◆ **Stated task**
Pick out every line of the entries below where "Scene" occurs, and copy those lines.

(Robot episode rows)
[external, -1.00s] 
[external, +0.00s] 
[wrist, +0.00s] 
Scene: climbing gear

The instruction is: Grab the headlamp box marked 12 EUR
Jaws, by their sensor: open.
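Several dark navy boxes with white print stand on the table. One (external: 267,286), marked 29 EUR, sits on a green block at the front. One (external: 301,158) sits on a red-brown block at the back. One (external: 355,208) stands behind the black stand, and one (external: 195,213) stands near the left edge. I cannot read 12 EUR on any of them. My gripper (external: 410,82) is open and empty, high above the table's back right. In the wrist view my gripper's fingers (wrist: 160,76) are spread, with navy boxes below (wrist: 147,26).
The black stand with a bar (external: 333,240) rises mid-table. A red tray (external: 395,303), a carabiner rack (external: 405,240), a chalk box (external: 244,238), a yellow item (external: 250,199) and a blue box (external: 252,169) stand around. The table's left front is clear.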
* * *
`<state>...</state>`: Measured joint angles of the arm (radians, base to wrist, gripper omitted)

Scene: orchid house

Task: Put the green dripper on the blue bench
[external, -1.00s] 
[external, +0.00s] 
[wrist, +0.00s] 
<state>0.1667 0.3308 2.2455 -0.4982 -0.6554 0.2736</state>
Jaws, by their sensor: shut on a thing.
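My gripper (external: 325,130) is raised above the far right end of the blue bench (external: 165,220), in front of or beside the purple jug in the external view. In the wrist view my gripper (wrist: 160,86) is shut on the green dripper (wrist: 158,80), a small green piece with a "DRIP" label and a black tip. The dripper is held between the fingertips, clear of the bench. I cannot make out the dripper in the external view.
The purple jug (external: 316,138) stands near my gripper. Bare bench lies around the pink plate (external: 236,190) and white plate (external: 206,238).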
==
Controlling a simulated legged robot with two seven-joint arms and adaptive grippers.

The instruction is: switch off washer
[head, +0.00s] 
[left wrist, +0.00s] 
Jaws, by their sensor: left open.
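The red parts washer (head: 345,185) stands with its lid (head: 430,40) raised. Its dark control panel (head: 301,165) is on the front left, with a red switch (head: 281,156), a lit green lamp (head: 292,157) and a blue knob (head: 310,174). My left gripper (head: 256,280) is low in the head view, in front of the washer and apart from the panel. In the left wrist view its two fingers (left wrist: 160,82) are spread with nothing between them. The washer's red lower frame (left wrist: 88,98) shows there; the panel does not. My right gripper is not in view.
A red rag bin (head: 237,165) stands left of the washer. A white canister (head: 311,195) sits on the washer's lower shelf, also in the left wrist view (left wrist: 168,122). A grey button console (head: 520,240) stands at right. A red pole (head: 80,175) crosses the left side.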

◆ **Worked solution**
Scene: climbing gear
Scene: orchid house

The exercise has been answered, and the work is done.